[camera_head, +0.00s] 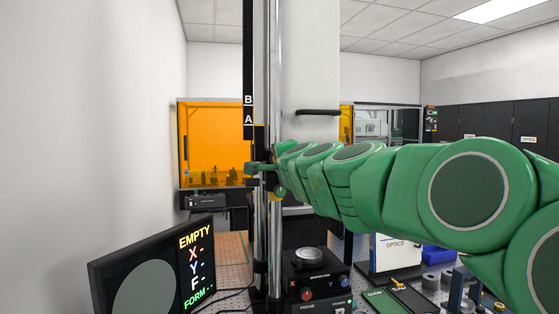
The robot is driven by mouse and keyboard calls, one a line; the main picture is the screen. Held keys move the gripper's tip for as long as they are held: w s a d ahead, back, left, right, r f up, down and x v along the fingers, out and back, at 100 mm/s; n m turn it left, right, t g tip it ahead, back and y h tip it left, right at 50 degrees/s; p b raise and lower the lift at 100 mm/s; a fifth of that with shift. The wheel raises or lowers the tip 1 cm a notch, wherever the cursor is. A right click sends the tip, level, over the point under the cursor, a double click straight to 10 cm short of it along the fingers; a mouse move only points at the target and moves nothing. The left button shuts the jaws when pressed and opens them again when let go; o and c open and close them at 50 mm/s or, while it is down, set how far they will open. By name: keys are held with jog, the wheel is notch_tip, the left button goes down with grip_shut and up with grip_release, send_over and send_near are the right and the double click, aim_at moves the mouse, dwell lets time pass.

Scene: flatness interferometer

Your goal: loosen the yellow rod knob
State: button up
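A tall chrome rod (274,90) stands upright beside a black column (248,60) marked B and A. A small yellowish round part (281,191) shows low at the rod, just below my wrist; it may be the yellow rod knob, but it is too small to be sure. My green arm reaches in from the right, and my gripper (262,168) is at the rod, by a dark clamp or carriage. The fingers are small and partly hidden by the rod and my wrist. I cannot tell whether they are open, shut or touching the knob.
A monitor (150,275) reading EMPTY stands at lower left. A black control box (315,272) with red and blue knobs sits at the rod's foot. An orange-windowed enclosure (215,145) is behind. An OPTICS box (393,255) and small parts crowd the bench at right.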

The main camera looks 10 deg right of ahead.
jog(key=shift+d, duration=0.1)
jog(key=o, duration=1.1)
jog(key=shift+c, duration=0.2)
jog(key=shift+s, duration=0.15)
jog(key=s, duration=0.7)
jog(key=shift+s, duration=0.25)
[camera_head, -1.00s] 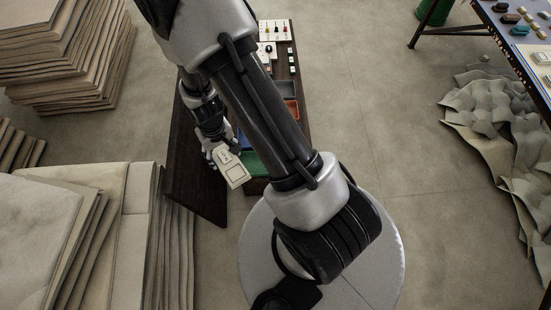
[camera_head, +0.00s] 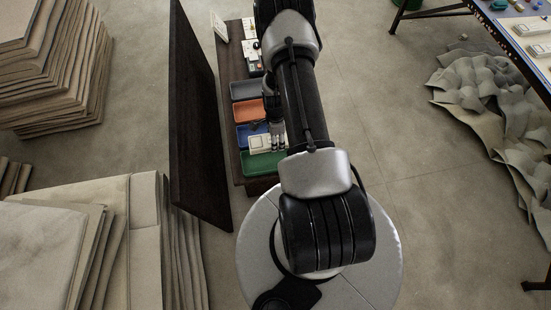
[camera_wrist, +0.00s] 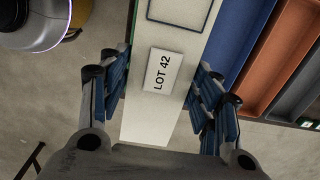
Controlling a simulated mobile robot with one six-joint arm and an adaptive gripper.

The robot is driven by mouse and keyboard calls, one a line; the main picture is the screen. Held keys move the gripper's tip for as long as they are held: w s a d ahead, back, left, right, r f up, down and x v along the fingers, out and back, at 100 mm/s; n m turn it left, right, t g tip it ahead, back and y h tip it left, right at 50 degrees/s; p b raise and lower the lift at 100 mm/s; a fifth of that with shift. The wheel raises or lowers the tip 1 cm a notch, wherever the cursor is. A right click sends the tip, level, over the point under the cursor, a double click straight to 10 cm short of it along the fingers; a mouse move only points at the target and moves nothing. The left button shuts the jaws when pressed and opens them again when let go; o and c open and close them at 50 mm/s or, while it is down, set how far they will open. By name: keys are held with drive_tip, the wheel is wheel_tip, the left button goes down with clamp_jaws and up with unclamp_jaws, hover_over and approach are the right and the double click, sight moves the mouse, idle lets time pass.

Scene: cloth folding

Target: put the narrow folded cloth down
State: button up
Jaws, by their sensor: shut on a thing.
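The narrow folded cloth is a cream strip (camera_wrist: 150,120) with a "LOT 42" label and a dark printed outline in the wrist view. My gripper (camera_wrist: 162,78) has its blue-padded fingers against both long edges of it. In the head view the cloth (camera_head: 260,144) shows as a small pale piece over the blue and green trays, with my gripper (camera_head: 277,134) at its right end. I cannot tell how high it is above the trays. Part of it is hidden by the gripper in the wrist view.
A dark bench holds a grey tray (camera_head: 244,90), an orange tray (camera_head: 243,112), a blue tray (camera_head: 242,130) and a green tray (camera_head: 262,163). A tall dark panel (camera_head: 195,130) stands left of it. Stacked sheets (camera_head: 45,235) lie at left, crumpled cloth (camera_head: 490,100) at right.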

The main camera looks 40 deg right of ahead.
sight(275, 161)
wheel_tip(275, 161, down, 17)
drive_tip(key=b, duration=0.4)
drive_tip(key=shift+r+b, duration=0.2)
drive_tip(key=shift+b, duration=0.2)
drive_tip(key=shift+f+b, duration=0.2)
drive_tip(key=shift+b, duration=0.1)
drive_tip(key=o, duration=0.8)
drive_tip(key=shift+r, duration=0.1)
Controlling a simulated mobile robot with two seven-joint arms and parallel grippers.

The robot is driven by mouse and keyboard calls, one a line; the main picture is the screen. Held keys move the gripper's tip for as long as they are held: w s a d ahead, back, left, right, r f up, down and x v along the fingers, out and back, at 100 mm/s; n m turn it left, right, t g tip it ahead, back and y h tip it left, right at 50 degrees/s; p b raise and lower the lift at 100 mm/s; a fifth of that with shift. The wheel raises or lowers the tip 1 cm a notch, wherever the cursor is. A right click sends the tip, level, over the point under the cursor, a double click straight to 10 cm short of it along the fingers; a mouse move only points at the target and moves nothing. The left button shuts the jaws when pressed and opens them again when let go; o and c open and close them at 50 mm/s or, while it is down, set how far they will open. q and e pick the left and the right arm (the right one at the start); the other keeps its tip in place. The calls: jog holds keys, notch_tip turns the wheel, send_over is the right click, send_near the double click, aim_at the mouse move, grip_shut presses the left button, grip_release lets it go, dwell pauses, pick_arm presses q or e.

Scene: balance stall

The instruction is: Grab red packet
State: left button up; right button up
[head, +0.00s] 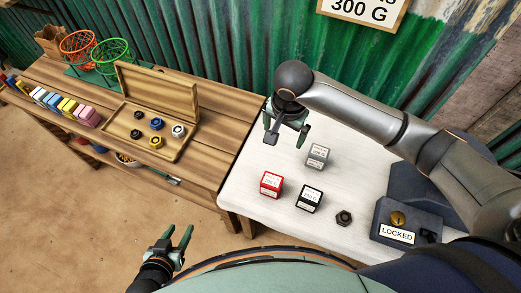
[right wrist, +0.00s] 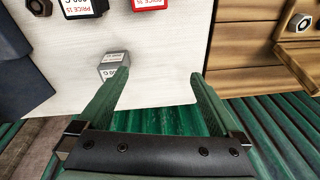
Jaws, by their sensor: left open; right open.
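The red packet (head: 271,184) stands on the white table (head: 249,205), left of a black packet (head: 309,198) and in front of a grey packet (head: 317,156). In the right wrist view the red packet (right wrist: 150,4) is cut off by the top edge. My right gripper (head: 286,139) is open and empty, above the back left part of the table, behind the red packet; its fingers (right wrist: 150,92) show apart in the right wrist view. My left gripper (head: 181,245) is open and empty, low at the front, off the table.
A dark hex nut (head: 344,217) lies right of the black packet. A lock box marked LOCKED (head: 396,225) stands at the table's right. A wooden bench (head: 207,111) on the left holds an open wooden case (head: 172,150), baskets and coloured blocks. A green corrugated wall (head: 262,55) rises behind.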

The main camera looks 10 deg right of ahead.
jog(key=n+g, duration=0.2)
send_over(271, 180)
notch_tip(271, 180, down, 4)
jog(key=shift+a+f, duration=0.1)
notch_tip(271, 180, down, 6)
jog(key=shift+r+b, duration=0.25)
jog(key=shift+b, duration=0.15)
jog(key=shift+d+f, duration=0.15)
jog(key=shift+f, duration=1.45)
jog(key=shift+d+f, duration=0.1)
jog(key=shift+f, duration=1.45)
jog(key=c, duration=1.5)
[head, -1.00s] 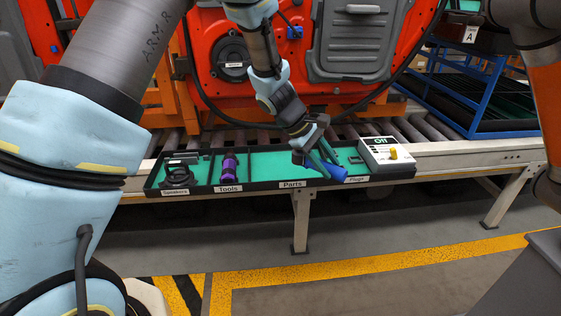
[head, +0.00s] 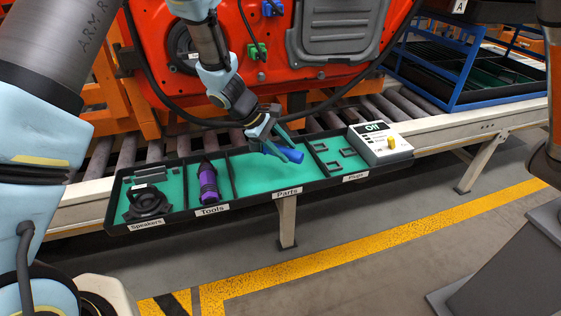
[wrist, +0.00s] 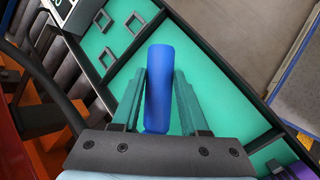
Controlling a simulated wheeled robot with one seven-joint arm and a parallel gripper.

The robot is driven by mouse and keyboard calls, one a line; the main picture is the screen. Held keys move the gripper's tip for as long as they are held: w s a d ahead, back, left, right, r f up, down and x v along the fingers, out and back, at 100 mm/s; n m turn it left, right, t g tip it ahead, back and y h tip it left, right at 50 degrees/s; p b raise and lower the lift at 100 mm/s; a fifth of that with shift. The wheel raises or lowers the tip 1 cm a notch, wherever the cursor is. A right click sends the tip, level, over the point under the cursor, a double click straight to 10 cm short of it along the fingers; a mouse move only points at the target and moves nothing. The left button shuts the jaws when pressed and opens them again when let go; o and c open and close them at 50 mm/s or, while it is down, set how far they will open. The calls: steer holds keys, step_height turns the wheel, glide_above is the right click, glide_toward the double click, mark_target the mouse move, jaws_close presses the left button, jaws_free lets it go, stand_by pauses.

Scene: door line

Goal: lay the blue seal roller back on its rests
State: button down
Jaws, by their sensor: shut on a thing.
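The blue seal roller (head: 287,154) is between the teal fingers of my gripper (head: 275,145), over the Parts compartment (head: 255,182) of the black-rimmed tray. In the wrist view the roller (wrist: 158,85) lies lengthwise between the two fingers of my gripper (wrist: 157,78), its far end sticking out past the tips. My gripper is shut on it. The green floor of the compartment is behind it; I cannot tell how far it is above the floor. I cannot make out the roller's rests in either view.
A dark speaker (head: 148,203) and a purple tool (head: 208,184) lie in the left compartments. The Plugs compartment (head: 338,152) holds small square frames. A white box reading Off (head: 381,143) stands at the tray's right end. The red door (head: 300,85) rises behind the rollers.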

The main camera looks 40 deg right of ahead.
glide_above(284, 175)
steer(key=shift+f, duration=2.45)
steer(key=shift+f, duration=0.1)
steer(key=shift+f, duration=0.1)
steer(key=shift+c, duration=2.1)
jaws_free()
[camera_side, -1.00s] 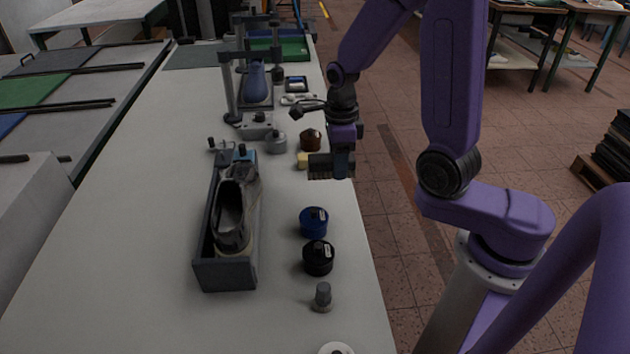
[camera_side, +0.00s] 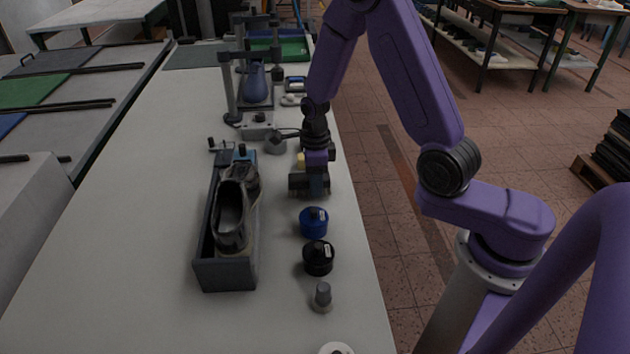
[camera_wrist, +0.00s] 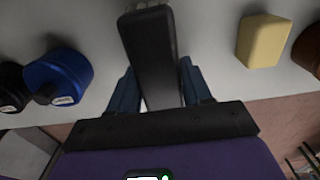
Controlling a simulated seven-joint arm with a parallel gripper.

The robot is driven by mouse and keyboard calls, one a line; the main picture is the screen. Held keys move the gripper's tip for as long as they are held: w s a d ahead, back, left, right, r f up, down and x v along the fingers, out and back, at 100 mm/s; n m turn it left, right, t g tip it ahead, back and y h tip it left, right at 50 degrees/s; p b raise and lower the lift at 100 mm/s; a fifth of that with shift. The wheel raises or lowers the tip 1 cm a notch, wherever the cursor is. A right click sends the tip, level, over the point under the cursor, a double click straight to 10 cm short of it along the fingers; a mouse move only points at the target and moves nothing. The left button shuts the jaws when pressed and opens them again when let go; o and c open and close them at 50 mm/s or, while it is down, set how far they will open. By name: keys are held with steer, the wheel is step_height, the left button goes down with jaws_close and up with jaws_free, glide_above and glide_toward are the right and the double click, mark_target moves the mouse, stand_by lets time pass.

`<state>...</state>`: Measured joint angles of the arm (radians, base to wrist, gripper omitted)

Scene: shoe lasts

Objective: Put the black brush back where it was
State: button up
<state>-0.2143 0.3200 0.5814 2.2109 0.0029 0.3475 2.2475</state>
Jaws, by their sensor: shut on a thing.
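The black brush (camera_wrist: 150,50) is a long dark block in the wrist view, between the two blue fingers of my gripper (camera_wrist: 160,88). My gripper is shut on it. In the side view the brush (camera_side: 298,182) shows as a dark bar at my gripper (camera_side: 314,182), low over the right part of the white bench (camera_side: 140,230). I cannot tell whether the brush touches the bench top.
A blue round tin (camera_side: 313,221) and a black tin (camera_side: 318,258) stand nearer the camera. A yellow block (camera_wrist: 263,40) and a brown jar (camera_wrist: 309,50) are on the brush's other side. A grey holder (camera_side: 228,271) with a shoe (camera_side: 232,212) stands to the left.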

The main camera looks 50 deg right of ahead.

***

**OBJECTIVE:** In the entries above, count each line with "Scene"; reply with the total only.

**WRITTEN ANSWER:** 5